05 Novembro 2020
As estações com seus dias tão diferentes: neve e gelo, chuva e neblina, depois o sol, o suave aquecer, as flores nos campos, as nuvens de pólen ao vento, o milho e o feno nos campos, os frutos nas árvores ... e, novamente, recomeça-se tudo de novo. A terra com suas cores, o ar que é névoa ou umidade, mas também brisa e perfume, e o fogo que arde e incendeia ou aguarda sob as cinzas, e a água, calma do lago ou violento de uma cachoeira, etc.: os elementos – a que todas as cosmogonias se reportam – dos quais se origina toda substância da qual a matéria é composta. O firmamento: que é, aliás, nuvens e céu "o céu dentro de nós e abaixo de nós e acima de nós e ao nosso redor", é sol – que surge, que brilha, que se põe – e a lua – cheia ou delgada, a lua de sempre e até mesmo nova, e é planetas e estrelas. O bestiário, onde – sejam borboletas ou carneiros, pássaros ou coelhos, cavalos ou cobras, veados ou abelhas – deve-se falar de "criaturas". E as árvores, nos bosques, nas colinas, nas montanhas, dentro da floresta que se transforma em santuário (ver o texto desta página). Uma grande parte dos escritos de Thomas Merton sobre a natureza são agora reunidos em uma antologia intitulada Gli abissi infiniti del cielo (Os abismos infinitos do céu, em tradução livre), editada por Kathleen Deignan, prefácio de Thomas Berry (Queriniana, p. 192, euro 16), onde corretamente a curadora pode escrever que o famoso monge filho de pintores paisagistas, alma franciscana e coração cisterciense, espírito celta e mente zen "confirmando-se aqui como mestre espiritual, despertará o poeta, ou o místico, que está dentro de cada um de nós".

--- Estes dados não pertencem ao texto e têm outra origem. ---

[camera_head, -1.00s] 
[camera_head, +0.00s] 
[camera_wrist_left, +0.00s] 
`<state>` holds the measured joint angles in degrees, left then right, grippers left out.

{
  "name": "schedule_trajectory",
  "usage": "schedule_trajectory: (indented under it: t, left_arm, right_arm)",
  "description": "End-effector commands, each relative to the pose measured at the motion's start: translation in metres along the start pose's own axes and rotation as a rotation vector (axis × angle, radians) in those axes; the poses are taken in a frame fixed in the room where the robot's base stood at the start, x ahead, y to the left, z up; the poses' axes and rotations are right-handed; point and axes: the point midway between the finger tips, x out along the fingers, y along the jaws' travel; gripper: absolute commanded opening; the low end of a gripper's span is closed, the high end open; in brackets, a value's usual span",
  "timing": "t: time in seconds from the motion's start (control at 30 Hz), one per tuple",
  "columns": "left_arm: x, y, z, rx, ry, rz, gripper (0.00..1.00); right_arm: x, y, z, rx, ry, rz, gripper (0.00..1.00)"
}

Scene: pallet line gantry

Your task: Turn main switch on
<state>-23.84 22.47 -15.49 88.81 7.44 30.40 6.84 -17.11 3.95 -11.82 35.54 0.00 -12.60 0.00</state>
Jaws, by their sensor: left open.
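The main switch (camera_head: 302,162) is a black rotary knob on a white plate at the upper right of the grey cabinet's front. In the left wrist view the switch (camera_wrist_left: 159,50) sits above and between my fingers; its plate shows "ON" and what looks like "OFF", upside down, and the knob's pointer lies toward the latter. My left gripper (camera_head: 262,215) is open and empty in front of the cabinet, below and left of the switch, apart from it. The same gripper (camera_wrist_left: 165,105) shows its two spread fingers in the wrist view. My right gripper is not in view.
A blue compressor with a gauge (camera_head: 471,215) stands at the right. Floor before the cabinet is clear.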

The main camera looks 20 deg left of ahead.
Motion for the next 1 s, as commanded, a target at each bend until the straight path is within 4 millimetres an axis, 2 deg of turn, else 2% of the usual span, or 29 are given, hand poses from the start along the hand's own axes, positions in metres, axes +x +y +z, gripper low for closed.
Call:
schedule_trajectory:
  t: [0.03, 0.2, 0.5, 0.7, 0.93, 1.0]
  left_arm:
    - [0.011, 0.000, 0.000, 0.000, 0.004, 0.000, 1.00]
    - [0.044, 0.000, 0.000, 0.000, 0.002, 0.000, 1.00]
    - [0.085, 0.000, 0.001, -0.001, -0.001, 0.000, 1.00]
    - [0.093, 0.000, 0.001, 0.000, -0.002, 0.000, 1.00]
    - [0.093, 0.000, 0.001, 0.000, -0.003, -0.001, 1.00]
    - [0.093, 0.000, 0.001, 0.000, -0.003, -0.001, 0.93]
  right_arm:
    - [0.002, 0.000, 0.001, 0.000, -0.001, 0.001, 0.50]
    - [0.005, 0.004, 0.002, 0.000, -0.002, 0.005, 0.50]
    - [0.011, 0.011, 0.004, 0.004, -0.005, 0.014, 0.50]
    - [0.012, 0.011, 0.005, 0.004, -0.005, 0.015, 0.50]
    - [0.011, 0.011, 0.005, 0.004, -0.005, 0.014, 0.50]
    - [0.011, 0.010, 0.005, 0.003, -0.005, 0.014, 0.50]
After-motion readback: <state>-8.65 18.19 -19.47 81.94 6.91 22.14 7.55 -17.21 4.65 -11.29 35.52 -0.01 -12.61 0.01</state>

Gli abissi infiniti del cielo
A reportagem é de Marco Roncalli, publicada por Avvenire, 03-11-2020. A tradução é de Luisa Rabolini.
Suas reflexões, de fato, sejam prosa ou poesia, acabam envolvendo o leitor, convidando-o à contemplação solitária, senão a uma prece selvagem, diante de toda expressão do variegado mundo natural, em todo caso sempre epifania do divino, ou vestígio revelador da presença do Criador em cada criatura. Retirados das inúmeras obras daquele que talvez seja o autor contemporâneo de textos espirituais mais publicado, essas passagens, muitas vezes traduzidas para o italiano pela primeira vez, parecem ter mais de uma fonte de inspiração em autores como Bernardo de Claraval, Hildegarda de Bingen ou outros escritores medievais para quem o mundo natural era o centro de seu pensamento. Thomas Berry está bem convencido disso, pois ao abrir essas páginas, observa: “Hoje, no século XXI, nos encontramos em um momento crítico em que as tradições religiosas necessitam reconhecer novamente o mundo natural como primeira manifestação do divino à inteligência humana”.
E acrescenta: “A falta de sentido do sagrado constitui a carência fundamental de muitos dos nossos esforços para adaptar a presença humana ao mundo natural de forma ecológica e ambientalista”. É essa ausência persistente em nós, ou pelo menos essa não percepção, que, de fato, nos faz olhar cada elemento ou porção desse mundo natural, como um bem de consumo, que pode ser comprado, usado, vendido..., certamente não venerado e considerado um dom sagrado, muito menos um sinal ou mesmo uma palavra divina no extraordinário glossário do universo. E há mais a destacar. Porque aqui Merton mais do que um guru capaz de indicar caminhos meditativos precisos a trilhar, assume a forma de um místico que nos convida a mergulhar em comunhão com a natureza consciente de ter que dar voz a uma nova responsabilidade ecológica.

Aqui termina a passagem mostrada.